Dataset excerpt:
__________

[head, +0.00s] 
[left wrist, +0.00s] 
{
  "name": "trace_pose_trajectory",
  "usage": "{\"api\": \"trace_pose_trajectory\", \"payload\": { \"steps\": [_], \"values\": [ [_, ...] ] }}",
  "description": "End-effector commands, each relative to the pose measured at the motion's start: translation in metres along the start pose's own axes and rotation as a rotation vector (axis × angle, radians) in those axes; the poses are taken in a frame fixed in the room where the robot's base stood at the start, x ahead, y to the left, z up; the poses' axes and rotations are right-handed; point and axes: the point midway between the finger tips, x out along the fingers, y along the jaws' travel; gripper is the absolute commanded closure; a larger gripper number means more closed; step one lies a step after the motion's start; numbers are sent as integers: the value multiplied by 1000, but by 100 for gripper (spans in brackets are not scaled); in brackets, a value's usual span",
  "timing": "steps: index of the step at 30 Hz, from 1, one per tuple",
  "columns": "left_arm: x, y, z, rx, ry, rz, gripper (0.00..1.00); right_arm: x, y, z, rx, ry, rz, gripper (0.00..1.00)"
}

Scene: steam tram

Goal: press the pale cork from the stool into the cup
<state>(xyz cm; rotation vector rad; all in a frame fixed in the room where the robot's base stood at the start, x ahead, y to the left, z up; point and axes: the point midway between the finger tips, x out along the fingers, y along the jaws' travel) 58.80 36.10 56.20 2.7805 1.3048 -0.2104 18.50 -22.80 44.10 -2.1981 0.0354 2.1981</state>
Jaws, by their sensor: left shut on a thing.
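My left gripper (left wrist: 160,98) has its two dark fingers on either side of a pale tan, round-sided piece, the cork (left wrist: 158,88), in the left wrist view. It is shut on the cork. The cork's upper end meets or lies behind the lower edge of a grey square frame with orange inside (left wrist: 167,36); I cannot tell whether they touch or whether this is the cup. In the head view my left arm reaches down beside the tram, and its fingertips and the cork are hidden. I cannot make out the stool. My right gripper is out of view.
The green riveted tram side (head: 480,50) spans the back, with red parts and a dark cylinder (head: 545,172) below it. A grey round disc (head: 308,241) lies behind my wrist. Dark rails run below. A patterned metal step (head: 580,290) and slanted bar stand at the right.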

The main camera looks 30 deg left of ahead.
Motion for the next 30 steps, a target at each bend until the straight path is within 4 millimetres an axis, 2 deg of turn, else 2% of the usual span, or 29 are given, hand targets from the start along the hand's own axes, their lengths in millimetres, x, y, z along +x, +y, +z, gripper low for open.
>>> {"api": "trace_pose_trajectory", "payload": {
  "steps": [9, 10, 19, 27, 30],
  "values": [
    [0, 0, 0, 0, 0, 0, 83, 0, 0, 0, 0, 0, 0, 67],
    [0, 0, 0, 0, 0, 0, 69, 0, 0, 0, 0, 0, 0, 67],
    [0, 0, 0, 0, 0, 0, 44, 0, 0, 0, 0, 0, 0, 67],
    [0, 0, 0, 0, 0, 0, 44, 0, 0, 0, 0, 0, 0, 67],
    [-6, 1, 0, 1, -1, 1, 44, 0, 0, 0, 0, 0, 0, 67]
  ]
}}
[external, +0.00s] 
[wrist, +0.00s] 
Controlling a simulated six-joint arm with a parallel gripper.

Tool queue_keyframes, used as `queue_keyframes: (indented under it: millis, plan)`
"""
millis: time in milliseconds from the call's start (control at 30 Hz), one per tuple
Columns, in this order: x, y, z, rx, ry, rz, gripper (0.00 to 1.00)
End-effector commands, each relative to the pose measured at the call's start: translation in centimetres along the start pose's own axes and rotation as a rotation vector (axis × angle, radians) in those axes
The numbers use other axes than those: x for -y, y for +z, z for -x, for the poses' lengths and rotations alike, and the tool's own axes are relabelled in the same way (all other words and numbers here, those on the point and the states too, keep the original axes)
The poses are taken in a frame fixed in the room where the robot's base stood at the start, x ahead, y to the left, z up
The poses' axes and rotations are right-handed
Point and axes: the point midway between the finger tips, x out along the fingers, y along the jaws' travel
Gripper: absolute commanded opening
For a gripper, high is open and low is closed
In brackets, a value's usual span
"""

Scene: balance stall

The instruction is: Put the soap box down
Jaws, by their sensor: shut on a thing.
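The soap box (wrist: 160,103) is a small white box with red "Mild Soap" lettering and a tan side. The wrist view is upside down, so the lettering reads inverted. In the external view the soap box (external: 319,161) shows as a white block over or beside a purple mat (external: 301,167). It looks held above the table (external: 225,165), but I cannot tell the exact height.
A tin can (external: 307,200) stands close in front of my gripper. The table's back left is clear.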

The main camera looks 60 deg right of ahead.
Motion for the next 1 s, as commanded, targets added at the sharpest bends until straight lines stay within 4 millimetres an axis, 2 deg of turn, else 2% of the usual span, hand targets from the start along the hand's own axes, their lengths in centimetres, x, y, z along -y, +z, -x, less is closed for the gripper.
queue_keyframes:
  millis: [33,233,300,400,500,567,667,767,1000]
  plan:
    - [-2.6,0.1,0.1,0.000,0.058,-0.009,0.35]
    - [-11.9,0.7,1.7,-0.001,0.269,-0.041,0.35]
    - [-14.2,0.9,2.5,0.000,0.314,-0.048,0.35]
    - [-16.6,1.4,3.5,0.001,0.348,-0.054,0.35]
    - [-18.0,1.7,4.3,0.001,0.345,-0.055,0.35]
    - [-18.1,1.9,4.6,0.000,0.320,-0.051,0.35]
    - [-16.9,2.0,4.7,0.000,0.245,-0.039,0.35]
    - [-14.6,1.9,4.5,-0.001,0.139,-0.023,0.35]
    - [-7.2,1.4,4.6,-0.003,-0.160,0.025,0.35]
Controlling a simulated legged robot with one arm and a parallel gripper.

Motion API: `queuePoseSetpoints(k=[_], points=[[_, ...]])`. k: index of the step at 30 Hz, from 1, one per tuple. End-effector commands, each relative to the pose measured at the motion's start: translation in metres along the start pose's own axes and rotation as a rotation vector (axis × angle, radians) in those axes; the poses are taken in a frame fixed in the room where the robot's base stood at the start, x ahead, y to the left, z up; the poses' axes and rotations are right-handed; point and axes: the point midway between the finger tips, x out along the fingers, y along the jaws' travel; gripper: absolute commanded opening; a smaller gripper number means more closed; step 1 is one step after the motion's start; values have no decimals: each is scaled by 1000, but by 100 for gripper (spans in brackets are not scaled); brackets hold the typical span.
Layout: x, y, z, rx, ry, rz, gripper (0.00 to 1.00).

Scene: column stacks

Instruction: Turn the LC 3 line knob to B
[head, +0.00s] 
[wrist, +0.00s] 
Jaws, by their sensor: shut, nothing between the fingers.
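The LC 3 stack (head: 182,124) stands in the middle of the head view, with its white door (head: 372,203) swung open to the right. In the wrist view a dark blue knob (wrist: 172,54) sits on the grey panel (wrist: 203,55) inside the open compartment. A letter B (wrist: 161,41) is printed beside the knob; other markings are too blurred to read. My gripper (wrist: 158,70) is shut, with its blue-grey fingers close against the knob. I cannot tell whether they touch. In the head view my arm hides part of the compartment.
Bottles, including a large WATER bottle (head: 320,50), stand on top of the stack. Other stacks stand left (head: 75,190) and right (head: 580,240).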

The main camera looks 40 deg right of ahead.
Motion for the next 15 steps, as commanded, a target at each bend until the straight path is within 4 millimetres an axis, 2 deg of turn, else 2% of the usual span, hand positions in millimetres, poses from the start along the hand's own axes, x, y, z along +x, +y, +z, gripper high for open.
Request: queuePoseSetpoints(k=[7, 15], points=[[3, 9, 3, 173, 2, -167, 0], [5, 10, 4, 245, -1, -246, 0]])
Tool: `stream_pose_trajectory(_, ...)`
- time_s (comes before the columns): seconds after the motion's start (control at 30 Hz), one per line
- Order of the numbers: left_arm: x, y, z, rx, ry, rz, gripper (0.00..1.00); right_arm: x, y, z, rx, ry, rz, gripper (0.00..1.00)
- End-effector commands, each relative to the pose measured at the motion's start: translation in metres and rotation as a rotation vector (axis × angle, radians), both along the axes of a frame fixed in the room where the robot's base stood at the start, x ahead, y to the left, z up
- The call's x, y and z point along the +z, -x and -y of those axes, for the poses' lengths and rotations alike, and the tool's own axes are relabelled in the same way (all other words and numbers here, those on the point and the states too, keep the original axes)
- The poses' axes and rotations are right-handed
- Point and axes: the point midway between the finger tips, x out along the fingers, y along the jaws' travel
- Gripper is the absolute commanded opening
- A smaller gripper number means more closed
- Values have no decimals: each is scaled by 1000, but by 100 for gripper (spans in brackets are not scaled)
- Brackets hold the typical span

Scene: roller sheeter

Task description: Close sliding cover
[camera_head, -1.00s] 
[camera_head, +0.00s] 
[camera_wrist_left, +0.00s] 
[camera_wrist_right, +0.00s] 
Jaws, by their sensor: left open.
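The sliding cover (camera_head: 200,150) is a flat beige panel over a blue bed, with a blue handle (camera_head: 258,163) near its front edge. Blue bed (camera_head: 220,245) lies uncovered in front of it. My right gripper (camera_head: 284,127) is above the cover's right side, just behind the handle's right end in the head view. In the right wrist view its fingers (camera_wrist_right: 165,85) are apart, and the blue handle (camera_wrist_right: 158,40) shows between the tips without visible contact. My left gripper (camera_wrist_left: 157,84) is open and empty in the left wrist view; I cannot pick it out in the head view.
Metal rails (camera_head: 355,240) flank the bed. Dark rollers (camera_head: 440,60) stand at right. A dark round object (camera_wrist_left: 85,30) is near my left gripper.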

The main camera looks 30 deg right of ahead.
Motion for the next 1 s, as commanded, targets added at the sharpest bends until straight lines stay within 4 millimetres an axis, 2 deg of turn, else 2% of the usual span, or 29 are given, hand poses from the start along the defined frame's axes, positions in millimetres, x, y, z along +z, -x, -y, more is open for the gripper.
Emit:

__________

**REQUIREMENTS**: Beginning at the top of the data, please return every line until and including the line containing "<state>(xyz cm; rotation", copied exactly, and nothing past it.

**ANSWER BELOW**:
[head, +0.00s] 
[left wrist, +0.00s] 
{
  "name": "trace_pose_trajectory",
  "usage": "{\"api\": \"trace_pose_trajectory\", \"payload\": { \"steps\": [_], \"values\": [ [_, ...] ] }}",
  "description": "End-effector commands, each relative to the pose measured at the motion's start: translation in metres along the start pose's own axes and rotation as a rotation vector (axis × angle, radians) in those axes; the poses are taken in a frame fixed in the room where the robot's base stood at the start, x ahead, y to the left, z up; the poses' axes and rotations are right-handed; point and axes: the point midway between the finger tips, x out along the fingers, y along the jaws' travel; gripper is the absolute commanded closure; a larger gripper number means more closed; step one lies a step after the motion's start; numbers are sent as integers: the value multiplied by 1000, but by 100 for gripper (spans in brackets are not scaled); in brackets, a value's usual span",
  "timing": "steps: index of the step at 30 Hz, from 1, one per tuple",
  "columns": "left_arm: x, y, z, rx, ry, rz, gripper (0.00..1.00); right_arm: x, y, z, rx, ry, rz, gripper (0.00..1.00)"
}

Scene: steam tram

Goal: press the pale cork from the stool into the cup
<state>(xyz cm; rotation vector rad; all in a frame fixed in the room where the robot's base stood at the start, x ahead, y to the left, z up; point and axes: the point midway between the finger tips, x out along the fingers, y along the jaws' travel) 58.80 36.10 56.20 2.7805 1.3048 -0.2104 18.50 -22.80 44.10 -2.1981 0.0354 2.1981</state>

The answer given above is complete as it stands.